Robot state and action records

▬▬▬▬▬▬▬▬▬▬

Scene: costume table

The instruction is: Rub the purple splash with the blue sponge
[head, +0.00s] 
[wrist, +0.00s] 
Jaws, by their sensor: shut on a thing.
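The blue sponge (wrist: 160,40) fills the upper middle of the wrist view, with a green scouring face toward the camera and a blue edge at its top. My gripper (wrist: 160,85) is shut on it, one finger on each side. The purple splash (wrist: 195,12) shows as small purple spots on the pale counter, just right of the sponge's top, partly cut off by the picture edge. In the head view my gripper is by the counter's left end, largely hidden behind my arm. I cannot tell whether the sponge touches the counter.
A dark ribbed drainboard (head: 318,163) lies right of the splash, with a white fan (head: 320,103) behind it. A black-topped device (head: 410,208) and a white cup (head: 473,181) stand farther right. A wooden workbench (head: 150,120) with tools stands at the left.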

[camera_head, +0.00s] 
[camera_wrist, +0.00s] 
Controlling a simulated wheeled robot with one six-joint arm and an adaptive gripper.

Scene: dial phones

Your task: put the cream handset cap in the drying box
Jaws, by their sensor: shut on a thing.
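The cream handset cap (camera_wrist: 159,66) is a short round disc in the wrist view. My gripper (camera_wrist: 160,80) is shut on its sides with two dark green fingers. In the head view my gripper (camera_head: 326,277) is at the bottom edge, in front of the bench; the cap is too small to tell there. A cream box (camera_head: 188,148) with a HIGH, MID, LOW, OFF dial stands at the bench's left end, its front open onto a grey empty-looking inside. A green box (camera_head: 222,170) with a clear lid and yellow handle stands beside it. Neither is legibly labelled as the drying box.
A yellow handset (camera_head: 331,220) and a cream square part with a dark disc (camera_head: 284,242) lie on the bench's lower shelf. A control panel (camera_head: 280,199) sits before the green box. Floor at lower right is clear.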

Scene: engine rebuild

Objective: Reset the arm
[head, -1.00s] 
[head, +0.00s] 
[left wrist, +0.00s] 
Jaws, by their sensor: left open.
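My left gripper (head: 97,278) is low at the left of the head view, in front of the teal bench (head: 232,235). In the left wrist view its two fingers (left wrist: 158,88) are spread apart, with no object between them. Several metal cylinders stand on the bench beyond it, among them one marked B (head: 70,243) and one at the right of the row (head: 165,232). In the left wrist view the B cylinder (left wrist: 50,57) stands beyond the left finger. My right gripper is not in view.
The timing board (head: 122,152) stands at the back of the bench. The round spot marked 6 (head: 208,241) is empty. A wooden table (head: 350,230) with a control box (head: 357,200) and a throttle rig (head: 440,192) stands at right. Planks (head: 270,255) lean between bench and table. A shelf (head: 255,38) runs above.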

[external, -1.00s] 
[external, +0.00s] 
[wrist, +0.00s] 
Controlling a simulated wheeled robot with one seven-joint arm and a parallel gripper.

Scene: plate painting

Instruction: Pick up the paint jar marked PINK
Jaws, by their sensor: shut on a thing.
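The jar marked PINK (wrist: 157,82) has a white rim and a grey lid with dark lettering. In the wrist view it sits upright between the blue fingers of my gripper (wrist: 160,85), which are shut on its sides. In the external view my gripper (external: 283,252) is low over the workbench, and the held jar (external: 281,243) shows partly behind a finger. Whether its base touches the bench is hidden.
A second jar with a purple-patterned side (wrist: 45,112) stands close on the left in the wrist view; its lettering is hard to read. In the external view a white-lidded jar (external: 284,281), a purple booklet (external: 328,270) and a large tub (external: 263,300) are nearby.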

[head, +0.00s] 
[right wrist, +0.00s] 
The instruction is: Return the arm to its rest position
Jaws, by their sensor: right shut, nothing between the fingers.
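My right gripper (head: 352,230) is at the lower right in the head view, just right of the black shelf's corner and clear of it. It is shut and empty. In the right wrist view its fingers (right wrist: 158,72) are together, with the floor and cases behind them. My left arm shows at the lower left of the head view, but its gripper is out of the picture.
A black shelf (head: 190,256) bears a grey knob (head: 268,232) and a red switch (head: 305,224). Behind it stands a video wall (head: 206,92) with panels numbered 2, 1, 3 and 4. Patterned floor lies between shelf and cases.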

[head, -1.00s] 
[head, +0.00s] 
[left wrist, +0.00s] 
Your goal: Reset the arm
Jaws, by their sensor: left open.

▬▬▬▬▬▬▬▬▬▬

**TASK INSTRUCTIONS:**
Recopy the whole listing exactly.

**EXERCISE SOLUTION:**
Scene: costume table

The instruction is: Rub the purple splash with the blue sponge
[head, +0.00s] 
[wrist, +0.00s] 
Jaws, by their sensor: shut on a thing.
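The blue sponge (wrist: 160,40) fills the upper middle of the wrist view, with a green scouring face toward the camera and a blue edge at its top. My gripper (wrist: 160,85) is shut on it, one finger on each side. The purple splash (wrist: 195,12) shows as small purple spots on the pale counter, just right of the sponge's top, partly cut off by the picture edge. In the head view my gripper is by the counter's left end, largely hidden behind my arm. I cannot tell whether the sponge touches the counter.
A dark ribbed drainboard (head: 318,163) lies right of the splash, with a white fan (head: 320,103) behind it. A black-topped device (head: 410,208) and a white cup (head: 473,181) stand farther right. A wooden workbench (head: 150,120) with tools stands at the left.

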[camera_head, +0.00s] 
[camera_wrist, +0.00s] 
Controlling a simulated wheeled robot with one six-joint arm and an adaptive gripper.

Scene: dial phones

Your task: put the cream handset cap in the drying box
Jaws, by their sensor: shut on a thing.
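The cream handset cap (camera_wrist: 159,66) is a short round disc in the wrist view. My gripper (camera_wrist: 160,80) is shut on its sides with two dark green fingers. In the head view my gripper (camera_head: 326,277) is at the bottom edge, in front of the bench; the cap is too small to tell there. A cream box (camera_head: 188,148) with a HIGH, MID, LOW, OFF dial stands at the bench's left end, its front open onto a grey empty-looking inside. A green box (camera_head: 222,170) with a clear lid and yellow handle stands beside it. Neither is legibly labelled as the drying box.
A yellow handset (camera_head: 331,220) and a cream square part with a dark disc (camera_head: 284,242) lie on the bench's lower shelf. A control panel (camera_head: 280,199) sits before the green box. Floor at lower right is clear.

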Scene: engine rebuild

Objective: Reset the arm
[head, -1.00s] 
[head, +0.00s] 
[left wrist, +0.00s] 
Jaws, by their sensor: left open.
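My left gripper (head: 97,278) is low at the left of the head view, in front of the teal bench (head: 232,235). In the left wrist view its two fingers (left wrist: 158,88) are spread apart, with no object between them. Several metal cylinders stand on the bench beyond it, among them one marked B (head: 70,243) and one at the right of the row (head: 165,232). In the left wrist view the B cylinder (left wrist: 50,57) stands beyond the left finger. My right gripper is not in view.
The timing board (head: 122,152) stands at the back of the bench. The round spot marked 6 (head: 208,241) is empty. A wooden table (head: 350,230) with a control box (head: 357,200) and a throttle rig (head: 440,192) stands at right. Planks (head: 270,255) lean between bench and table. A shelf (head: 255,38) runs above.

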[external, -1.00s] 
[external, +0.00s] 
[wrist, +0.00s] 
Controlling a simulated wheeled robot with one seven-joint arm and a parallel gripper.

Scene: plate painting

Instruction: Pick up the paint jar marked PINK
Jaws, by their sensor: shut on a thing.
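The jar marked PINK (wrist: 157,82) has a white rim and a grey lid with dark lettering. In the wrist view it sits upright between the blue fingers of my gripper (wrist: 160,85), which are shut on its sides. In the external view my gripper (external: 283,252) is low over the workbench, and the held jar (external: 281,243) shows partly behind a finger. Whether its base touches the bench is hidden.
A second jar with a purple-patterned side (wrist: 45,112) stands close on the left in the wrist view; its lettering is hard to read. In the external view a white-lidded jar (external: 284,281), a purple booklet (external: 328,270) and a large tub (external: 263,300) are nearby.

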[head, +0.00s] 
[right wrist, +0.00s] 
The instruction is: Return the arm to its rest position
Jaws, by their sensor: right shut, nothing between the fingers.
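My right gripper (head: 352,230) is at the lower right in the head view, just right of the black shelf's corner and clear of it. It is shut and empty. In the right wrist view its fingers (right wrist: 158,72) are together, with the floor and cases behind them. My left arm shows at the lower left of the head view, but its gripper is out of the picture.
A black shelf (head: 190,256) bears a grey knob (head: 268,232) and a red switch (head: 305,224). Behind it stands a video wall (head: 206,92) with panels numbered 2, 1, 3 and 4. Patterned floor lies between shelf and cases.

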[head, -1.00s] 
[head, +0.00s] 
[left wrist, +0.00s] 
Your goal: Reset the arm
Jaws, by their sensor: left open.

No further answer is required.